How much of these help with img2img? I feel like building an API to make it easy to integrate into other tools (like Photoshop or Photopea) is probably the right move.

merry ivy
#

Generally agree. Think maintaining a photo-editor in-app would be a distraction from core

#

I've been looking into Photoshop plugin dev, and it seems relatively straightforward... And I say that without having started working on it and only working through a "scale layer up/down" plugin example, but still - Think this is more in line of our "pro tools" ambition

ocean canyon
#

I guess Photopea and Photoshop use very similar plugin structure, and it didn't look terrible (though I didn't want to play with JavaScript that much =/)

merry ivy
#

yeah seems like you would just pass an input/command from the plugin to the invoke backend, and then push whatever comes back to a new layer OR current selection

mystic rover
#

You’re right. I wrote this as a set of ideas, not a guide to action. These are, of course, fantasies about the perfect product (and some things that are easy to add, though they're not that necessary).

I think some of the basic tools are worth adding, because Photoshop is too clumsy for such purposes. Also, I wouldn't want to interrupt my work in invoke to, for example, cut out part of a picture and paste it into another, then start generating.

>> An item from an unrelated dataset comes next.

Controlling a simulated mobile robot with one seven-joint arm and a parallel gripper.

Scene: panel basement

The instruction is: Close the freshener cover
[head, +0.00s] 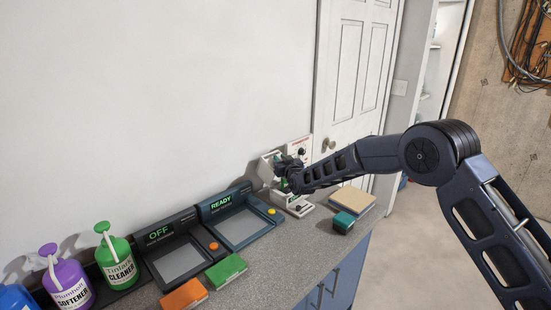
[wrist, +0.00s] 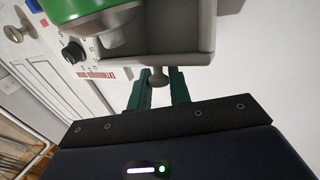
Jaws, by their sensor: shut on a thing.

We also already see similar primitive editors in other SD GUIs, with cut, erase and basic drawing. They just barely work on macs. So if at least some of the above would work as a plugin, it would be very handy.

vestal flame
#

Can you drag an image from browser to photoshop? The Ctrl A - Ctrl C in photoshop. We can implement Ctrl V in the web ui to paste it in. And have a primitive editor for basic tasks. This feels like a happy medium

#

Plug-ins do photoshop etc seem kinda tedious

merry ivy
#

You can right click copy and paste to photoshop relatively easily

#

The real “wow” use case is selecting a nonstandard area and having SD generate in that area

vestal flame
#

Ya we’ll get that working in app, not too difficult we just need to get the base UI figured out

mystic rover
mystic rover
#

btw, why even need to have photoshop or anything external to compile a few images and run generation?

In general, I want to:

  1. Generate several images.
  2. Cut something from image 2 and paste to image 1, select image 3, cut from it, paste again to image 1.
    2.1. Optional — change the colors of that parts a bit, shift hue or desaturate them, add more contrast.
  3. Add some drawing or paste image from a clipboard. Generate from result.
  4. Select some area and regenerate selected part, like dalle-e does.
  5. Optional — outpaint and steps 1-3 again.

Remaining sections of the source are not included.